From deep, deep in the cotton-pickin' red clay'd piney woods o' east Texas, I bring you the tales of my sister Bethzilla, hideous freakin' white trash welfare-cheatin' pill-popping, bowl-smoking, vodka-swilling redneck swamp thing what done crawled up out of the danged boggy bottoms of Uncertain, Texas and also of Momma, a transplanted, dirt-floored, rice paddy, hand-raised Cajun girl from the south Texas depression era. Take a look see. Go ahead, lookee.

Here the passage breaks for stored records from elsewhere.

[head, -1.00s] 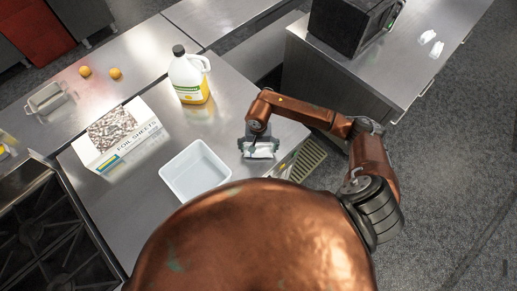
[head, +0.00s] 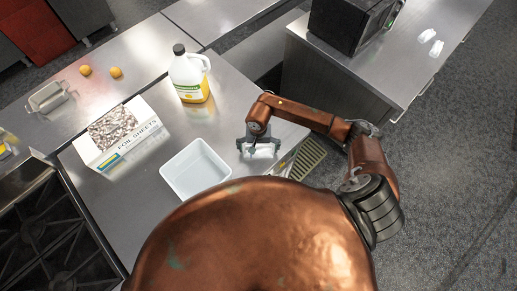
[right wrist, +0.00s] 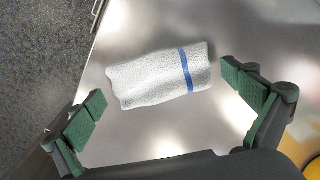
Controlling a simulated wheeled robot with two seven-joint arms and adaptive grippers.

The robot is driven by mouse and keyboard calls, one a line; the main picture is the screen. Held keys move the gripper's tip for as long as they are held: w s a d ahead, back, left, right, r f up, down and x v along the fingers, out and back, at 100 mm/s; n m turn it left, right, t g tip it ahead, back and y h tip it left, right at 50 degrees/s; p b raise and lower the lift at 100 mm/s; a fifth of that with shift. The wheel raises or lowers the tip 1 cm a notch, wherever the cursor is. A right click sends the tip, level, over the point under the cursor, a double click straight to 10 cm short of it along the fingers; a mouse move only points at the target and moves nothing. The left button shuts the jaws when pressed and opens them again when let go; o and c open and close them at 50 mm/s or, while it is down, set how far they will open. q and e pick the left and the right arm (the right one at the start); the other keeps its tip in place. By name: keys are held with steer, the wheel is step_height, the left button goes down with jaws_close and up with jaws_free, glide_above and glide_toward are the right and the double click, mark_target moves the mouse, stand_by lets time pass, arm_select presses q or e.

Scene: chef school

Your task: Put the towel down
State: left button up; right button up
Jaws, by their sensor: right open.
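The towel (right wrist: 160,76) is white with a blue stripe, rolled or folded, and lies on the steel counter in the right wrist view. In the head view the towel (head: 262,151) shows only in part below my right gripper. My right gripper (head: 260,147) is open above the towel. In the right wrist view its green-padded fingers (right wrist: 165,98) stand wide apart, one on each side, with a gap between each finger and the towel. My left gripper is not in view.
A white tub (head: 195,170) stands left of my right gripper. A jug of yellow liquid (head: 190,78) and a foil sheets box (head: 117,136) stand farther back. The counter's right edge is close to the towel. A microwave (head: 350,22) sits on another counter.

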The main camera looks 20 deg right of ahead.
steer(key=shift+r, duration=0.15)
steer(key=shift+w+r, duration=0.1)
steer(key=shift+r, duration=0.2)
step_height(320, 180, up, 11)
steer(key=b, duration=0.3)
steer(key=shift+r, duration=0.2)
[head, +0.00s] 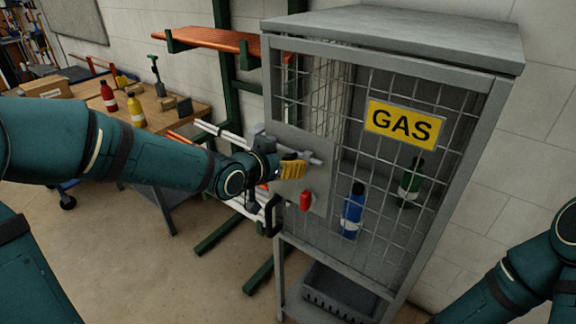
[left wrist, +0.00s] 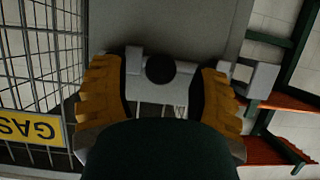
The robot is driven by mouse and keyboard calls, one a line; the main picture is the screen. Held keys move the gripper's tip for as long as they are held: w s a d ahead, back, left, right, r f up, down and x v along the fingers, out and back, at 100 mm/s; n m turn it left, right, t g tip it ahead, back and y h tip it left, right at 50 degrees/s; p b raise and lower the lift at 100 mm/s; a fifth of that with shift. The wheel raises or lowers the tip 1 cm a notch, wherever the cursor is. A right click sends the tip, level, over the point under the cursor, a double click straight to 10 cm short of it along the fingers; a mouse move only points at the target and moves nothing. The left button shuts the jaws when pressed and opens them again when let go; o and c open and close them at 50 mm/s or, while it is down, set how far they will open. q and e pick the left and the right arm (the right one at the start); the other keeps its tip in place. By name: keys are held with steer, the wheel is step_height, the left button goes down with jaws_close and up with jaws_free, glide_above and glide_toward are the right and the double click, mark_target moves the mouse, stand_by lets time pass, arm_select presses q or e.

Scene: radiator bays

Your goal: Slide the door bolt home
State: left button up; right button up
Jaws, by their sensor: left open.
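The gas cage door carries a grey plate (left wrist: 190,25) with a silver bolt. In the head view the bolt's rod end (head: 316,161) shows just right of my fingers. The bolt has a round black knob (left wrist: 160,69), seen in the left wrist view. My left gripper (head: 291,170) is at the bolt. In the left wrist view my left gripper (left wrist: 160,88) is open, one yellow finger on each side of the knob, with gaps between. A grey bracket (left wrist: 262,80) stands at the door's edge, apart from the right finger. My right gripper is out of view.
Below the bolt are a red part (head: 306,200) and a black door handle (head: 271,215). A yellow GAS sign (head: 403,122) hangs on the mesh. A blue bottle (head: 352,211) and a green bottle (head: 410,184) stand inside. A workbench (head: 160,118) and green rack (head: 226,92) stand left.

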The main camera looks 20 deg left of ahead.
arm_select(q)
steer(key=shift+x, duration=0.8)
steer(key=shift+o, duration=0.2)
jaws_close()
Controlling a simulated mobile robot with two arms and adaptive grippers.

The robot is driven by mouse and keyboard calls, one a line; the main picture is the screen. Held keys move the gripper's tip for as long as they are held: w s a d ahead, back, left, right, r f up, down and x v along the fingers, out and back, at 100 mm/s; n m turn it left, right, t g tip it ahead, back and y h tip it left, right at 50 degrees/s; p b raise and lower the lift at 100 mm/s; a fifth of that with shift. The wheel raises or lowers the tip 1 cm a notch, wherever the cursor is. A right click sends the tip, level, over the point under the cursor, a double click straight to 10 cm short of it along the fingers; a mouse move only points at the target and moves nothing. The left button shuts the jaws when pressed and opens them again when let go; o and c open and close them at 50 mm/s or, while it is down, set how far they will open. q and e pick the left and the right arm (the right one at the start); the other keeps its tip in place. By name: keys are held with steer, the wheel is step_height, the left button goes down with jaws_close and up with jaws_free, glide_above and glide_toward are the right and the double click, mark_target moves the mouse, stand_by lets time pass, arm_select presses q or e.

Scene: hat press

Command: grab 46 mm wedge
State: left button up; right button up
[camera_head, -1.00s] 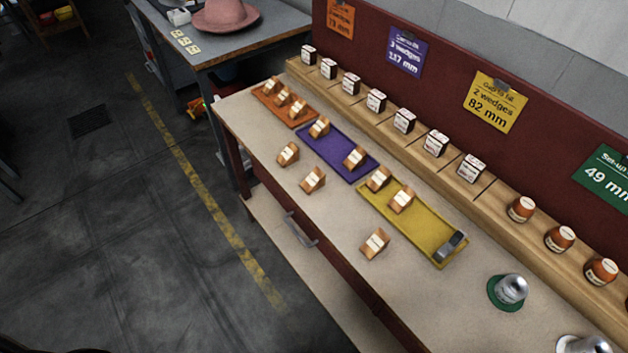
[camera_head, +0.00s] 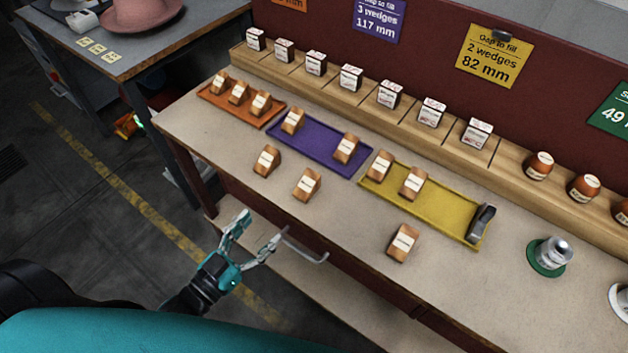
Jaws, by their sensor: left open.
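Several small wooden wedges with pale labels are on the bench. Three loose ones lie on the bare top: a left wedge (camera_head: 267,160), a middle wedge (camera_head: 307,185) and a right wedge (camera_head: 403,242). Others sit on the orange tray (camera_head: 215,99), the purple tray (camera_head: 318,151) and the yellow tray (camera_head: 445,212). The labels are too small to read, so I cannot tell which wedge is 46 mm. My left gripper (camera_head: 257,236) is open and empty, in front of the bench's front edge, apart from all wedges. My right gripper is not in view.
A drawer handle (camera_head: 306,246) sticks out from the bench front beside my left gripper. A wooden shelf with several white boxes and brown jars runs along the back. A dark metal tool (camera_head: 481,224) lies at the yellow tray's right end. A silver weight (camera_head: 552,252) stands on a green disc.

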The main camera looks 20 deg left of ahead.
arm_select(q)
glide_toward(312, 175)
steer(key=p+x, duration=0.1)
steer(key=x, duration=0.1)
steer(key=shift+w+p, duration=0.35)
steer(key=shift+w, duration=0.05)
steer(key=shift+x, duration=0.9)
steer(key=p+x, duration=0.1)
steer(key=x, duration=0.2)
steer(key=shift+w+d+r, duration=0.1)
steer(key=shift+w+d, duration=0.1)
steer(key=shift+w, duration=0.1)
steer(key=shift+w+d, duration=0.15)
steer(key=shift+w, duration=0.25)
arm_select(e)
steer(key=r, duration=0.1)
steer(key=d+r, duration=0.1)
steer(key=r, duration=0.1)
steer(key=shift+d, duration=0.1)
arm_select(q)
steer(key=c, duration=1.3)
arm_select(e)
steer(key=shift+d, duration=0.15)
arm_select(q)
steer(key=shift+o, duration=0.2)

Doubt whom you will, but never yourself
For some reason, hanging out in the Torrance, California Labor Ready hall four or five hours a day gives me the feeling that I've been hanging out at anarchist meetings. My brethren of the holy jeans are a mixture of old military veterans America doesn't give a crap about and twenty-something kids who are dumb as boiling mud.
So after hanging out in the hall all morning and not getting any minimum wage work, I popped into a print shop in Inglewood and made a quick $90 for 45 minutes of Photoshop work and then ran up to the Sprint offices (pun intended) to pay my cell phone bill. Ahhhhhhhh. I'm a communications mobile homeless bum again.
I took a nap this afternoon and then when I went over to the Arco (which won't hire me because they think I'm white), they were so short-handed and behind in their work that they paid me a large pizza, two quarts of soda and a pack of cigarettes for a little light beverage stocking.
Back in San Antonio when I was a Mr. M convenience store manager, my store was one of the top producing stores in the city. I regularly got efficiency bonuses and store manager of the month awards . . . but I can't get hired as a simple cashier at the Arco because the Mediterranean owner apparently thinks white people are . . .uh . . . I don't know . . . ambitious? That's a rotten thing to think about ME.
The Gypsy, a Hungarian callgirl I occasionally drive for the Pacific Coast Entertainment Escort Agency, says I should start my own religion. There's more money in whacky religion in Los Angeles than there is in sex, she says. Hmm. The Church of Jolie, a Jolietharian way of life. I like that.